The proposal applies going forward “subject to the following exceptions,” and there are six of them. Four are technical or protective: where the statute itself directs otherwise, where DHS is writing down a policy it already follows, priority date protection for earlier filers (more on that below), and petition amendments needed when a regional center is terminated or an enterprise debarred. The other two can reach earlier cases, so they deserve your attention. First, the national security and fraud authorities apply to every petition no matter when it was filed. They run on conduct, not filing date. If a case involves an ongoing threat or continued fraud, filing early is no shield, and it was never meant to be. An ordinary, good-faith petition is not what these authorities are for. Second, every regional center, including those designated long before 2022, must establish its eligibility under the reformed program. Your petition’s standard does not change, but the regional center your investment sits inside has homework, and its post-2022 designation status is a fair question to ask it directly. Behring’s regional center made that transition early. Its pre-2022 designation, like that of every regional center in good standing before the Act, was preserved under the settlement in Behring Regional Center LLC v. Mayorkas, the 2022 case Behring brought after USCIS announced that every existing regional center was deauthorized, and whose terms USCIS’s proposed rule now applies. As the court’s June 2022 injunction order itself records, Behring filed its Form I-956 under the reformed program within weeks of the new process opening, and it has operated under the RIA framework since. Both exceptions are contested. Commentators expect them to draw comment letters and possibly litigation, and we cover the requalification fight in our analysis of the proposed rule and Behring’s litigation.

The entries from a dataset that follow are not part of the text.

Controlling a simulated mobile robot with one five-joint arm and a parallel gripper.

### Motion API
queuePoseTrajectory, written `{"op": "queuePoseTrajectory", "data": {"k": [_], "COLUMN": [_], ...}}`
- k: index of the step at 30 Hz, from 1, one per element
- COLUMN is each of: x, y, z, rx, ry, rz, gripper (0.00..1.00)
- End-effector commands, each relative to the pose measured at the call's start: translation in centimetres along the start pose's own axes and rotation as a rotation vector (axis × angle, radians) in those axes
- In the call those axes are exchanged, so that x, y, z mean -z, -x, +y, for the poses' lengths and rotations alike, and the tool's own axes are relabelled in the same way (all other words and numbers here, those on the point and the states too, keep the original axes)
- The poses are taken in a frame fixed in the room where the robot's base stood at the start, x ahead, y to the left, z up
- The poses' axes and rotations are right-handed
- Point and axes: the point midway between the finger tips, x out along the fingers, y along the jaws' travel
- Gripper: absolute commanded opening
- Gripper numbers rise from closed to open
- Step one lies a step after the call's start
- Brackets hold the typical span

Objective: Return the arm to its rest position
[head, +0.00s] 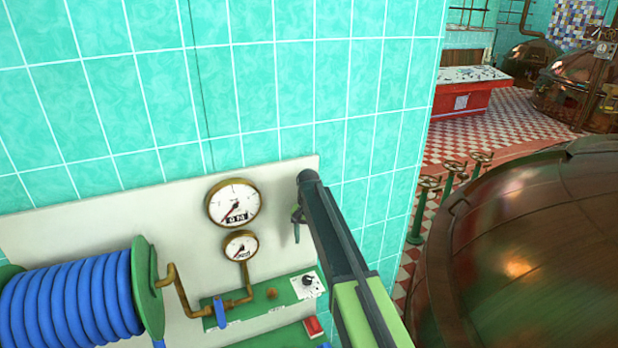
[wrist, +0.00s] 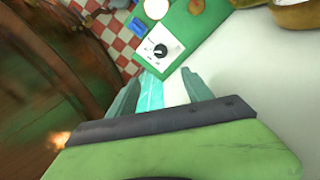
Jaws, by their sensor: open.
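My arm (head: 345,265) reaches up from the bottom right of the head view, in front of the tiled wall. My gripper (head: 298,222) is at its far end, near the right edge of the white wall board (head: 90,215). In the wrist view my gripper (wrist: 160,86) shows two grey-green fingers spread apart with nothing between them. Beyond the fingertips is a green control panel (wrist: 195,35) with a black knob (wrist: 160,50) on a white plate. The panel also shows in the head view (head: 262,303), below my gripper.
Two brass gauges (head: 234,203) and a brass pipe (head: 180,290) are left of my arm. A blue hose reel (head: 70,300) is at lower left. A large copper kettle (head: 540,250) fills the right. Green valve stands (head: 420,210) and red-and-white checkered floor (head: 500,130) lie beyond the wall's edge.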

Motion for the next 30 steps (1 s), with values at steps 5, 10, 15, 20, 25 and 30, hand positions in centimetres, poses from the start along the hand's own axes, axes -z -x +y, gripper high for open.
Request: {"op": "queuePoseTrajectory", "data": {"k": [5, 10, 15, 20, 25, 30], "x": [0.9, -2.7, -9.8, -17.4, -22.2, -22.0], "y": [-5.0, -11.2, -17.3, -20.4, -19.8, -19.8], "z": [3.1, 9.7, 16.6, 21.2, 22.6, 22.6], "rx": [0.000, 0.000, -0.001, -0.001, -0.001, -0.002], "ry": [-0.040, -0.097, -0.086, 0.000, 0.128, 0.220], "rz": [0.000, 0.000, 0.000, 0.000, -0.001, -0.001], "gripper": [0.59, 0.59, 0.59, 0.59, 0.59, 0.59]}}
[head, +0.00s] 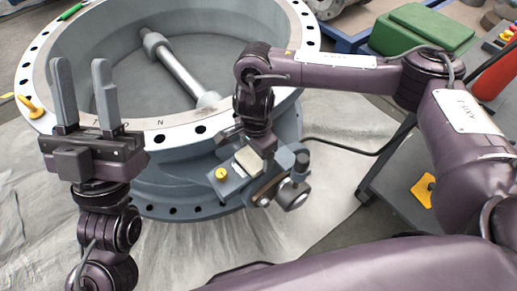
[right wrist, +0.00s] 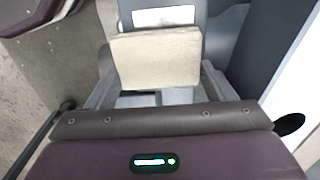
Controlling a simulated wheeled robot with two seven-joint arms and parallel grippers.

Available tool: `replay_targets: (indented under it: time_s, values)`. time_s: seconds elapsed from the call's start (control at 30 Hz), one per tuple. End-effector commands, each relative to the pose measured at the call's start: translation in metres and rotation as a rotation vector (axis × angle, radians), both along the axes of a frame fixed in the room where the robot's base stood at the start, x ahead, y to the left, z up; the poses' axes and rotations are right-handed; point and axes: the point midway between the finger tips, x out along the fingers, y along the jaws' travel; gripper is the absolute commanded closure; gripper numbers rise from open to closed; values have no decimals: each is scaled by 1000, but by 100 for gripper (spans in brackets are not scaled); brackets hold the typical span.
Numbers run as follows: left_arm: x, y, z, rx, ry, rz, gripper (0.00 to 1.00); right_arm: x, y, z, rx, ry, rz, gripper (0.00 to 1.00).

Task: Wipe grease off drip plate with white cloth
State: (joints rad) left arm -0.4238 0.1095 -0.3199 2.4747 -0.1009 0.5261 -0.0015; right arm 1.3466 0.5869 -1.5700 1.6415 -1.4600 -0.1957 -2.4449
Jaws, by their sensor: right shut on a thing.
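The white cloth (right wrist: 155,60), a folded cream pad, is between the fingers of my right gripper (head: 246,150), which is shut on it. In the head view the cloth (head: 249,163) shows as a small pale patch under the right wrist, over a grey fitting on the valve's front side. I cannot tell whether it touches the surface below. The drip plate cannot be clearly picked out, and no grease is discernible. My left gripper (head: 84,92) is open and empty, fingers pointing up, at the left in front of the valve rim.
The large grey butterfly valve body (head: 165,180) with its bolted flange fills the middle, a shaft (head: 180,70) crossing its bore. A yellow knob (head: 221,174) and round metal fitting (head: 293,194) lie near the right gripper. A green box (head: 425,30) stands at the back right.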

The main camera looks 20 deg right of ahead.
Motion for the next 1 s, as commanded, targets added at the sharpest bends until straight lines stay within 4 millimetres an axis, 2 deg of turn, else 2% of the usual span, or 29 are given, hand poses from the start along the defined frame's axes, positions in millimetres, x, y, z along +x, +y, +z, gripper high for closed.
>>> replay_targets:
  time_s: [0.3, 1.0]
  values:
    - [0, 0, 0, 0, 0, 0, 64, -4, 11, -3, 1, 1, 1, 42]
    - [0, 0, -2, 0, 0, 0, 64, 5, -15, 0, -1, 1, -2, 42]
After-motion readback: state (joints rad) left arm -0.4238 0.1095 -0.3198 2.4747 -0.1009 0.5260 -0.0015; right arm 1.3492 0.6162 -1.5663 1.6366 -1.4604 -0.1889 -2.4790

Your Priority Date Is Protected

Your priority date is your place in the visa line, and losing it can cost years. The proposal carries that protection forward for investors who filed before March 15, 2022: file a proper amendment when one is needed, stay eligible, and you keep your original date. As DHS puts it: “If the investor properly files an amendment and establishes his or her continued eligibility, then the investor would retain the priority date of his or her earlier filed petition.” For how the filings fit together, see our guide to the I-526E petition.

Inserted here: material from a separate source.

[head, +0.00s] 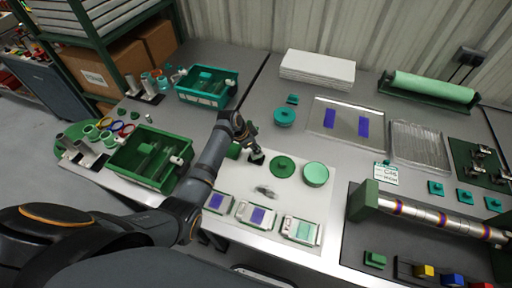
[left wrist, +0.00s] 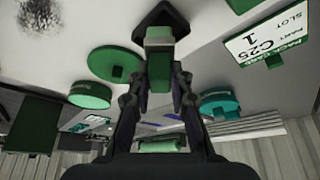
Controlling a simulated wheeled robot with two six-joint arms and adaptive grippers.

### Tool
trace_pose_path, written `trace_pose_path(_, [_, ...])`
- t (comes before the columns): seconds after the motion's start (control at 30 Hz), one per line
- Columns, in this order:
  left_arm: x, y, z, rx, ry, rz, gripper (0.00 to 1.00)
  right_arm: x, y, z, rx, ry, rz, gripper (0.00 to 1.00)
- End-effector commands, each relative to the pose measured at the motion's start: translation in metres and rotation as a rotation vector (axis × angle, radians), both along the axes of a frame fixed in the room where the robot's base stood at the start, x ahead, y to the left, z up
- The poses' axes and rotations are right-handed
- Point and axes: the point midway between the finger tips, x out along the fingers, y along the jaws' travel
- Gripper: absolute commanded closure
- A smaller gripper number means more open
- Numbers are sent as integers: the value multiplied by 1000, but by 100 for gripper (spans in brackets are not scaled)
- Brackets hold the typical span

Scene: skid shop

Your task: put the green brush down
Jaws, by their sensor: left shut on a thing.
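My left gripper (head: 254,148) is low over the white mat on the bench, left of two round green pieces. In the left wrist view my left gripper (left wrist: 160,72) is shut on the green brush (left wrist: 160,42), a green block with a wider dark part at its far end. I cannot tell whether the brush touches the mat. In the head view the brush is mostly hidden by the fingers. My right gripper is not in view.
A dark green disc (head: 283,166) and a lighter green round piece (head: 316,175) stand close to the right. A grey smudge (head: 265,191) marks the white mat (head: 240,179). A green bin (head: 152,157) is on the left. Flat packs (head: 302,231) line the front edge.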

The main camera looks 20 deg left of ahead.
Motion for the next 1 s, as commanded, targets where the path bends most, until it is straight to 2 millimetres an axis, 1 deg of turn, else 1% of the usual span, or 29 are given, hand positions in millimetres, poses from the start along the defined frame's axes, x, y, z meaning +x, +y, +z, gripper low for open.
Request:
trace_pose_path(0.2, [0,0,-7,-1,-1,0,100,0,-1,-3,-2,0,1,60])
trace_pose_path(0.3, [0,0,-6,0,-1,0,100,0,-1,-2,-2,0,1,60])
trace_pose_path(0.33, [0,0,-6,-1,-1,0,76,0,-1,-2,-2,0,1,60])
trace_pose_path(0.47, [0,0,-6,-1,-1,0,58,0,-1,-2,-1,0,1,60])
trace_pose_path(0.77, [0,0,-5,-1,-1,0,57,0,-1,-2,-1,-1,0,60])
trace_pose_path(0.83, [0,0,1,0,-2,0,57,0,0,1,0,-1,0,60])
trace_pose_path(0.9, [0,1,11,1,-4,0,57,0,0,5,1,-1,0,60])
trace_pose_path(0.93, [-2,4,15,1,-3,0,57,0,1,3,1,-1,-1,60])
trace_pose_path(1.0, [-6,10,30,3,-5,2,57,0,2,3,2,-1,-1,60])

What You Should Actually Do

Three things, none of them dramatic. Keep your records current. Stay in touch with your immigration lawyer about your specific case. And follow the rulemaking, because comments are due August 31, 2026, and the applicability language is one of the provisions commentators expect to be refined. If the final rule narrows it, the assurance described here narrows with it. Be skeptical of anyone telling you a pending petition suddenly needs restructuring to survive this proposal. Nothing in the text as written says that. For context, two dates belong on your calendar. The September 30, 2026 grandfathering deadline is one you satisfied the day you filed. And the post-2022 reserved visa set-asides apply only to petitions filed on or after March 15, 2022, so that particular benefit is one earlier filers do not get.

This Is Still a Proposal

Provisions can change before anything is finalized, so confirm your own posture with your immigration and securities counsel rather than acting on general commentary. This article is information, not advice. Behring is reviewing the full proposed rule and will publish further analysis as the comment period progresses. Related in this series: the TEA expiry trap.

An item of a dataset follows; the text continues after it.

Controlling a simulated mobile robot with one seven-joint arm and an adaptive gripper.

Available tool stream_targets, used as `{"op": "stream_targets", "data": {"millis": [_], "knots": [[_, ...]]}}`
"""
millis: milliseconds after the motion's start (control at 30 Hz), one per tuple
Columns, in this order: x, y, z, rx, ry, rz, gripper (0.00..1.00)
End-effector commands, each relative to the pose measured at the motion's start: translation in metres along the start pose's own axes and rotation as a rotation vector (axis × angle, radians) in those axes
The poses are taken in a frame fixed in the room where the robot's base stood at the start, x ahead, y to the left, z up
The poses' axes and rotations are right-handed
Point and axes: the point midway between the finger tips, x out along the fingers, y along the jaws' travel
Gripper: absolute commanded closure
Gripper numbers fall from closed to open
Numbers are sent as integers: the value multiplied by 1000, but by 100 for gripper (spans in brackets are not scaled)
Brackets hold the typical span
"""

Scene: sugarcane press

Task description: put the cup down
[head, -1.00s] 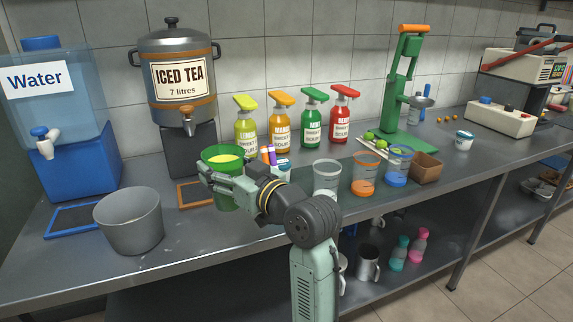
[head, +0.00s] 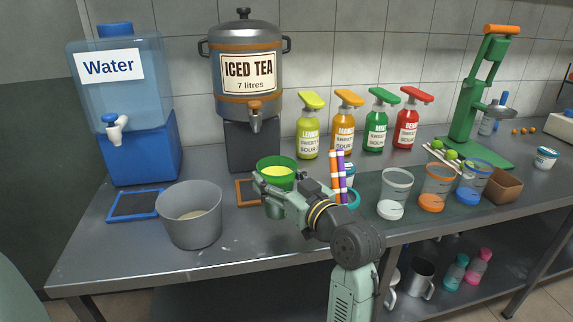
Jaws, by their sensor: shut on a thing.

Frequently Asked Questions

I filed my I-526 before March 15, 2022. Which rules apply to my petition?

Generally, the older regulation: 8 CFR 204.6 as it existed on November 20, 2019. That is DHS’s own proposal for petitions filed before March 15, 2022.

Does the new rule apply retroactively to my pending petition?

By default, no. It applies to filings on or after its effective date, with six listed exceptions. Two of those, the security and fraud authorities and regional center requalification, can touch earlier cases. The rest are technical or protective.

Do I need to do anything right now?

No refiling and no restructuring. The practical work is staying current: organized records, an open line to your own immigration counsel, and an eye on the comment period, which closes August 31, 2026.

Important Disclosures

This article is provided for general educational purposes only and does not constitute legal, tax, investment, or immigration advice. Consult your own immigration and securities counsel about your individual circumstances.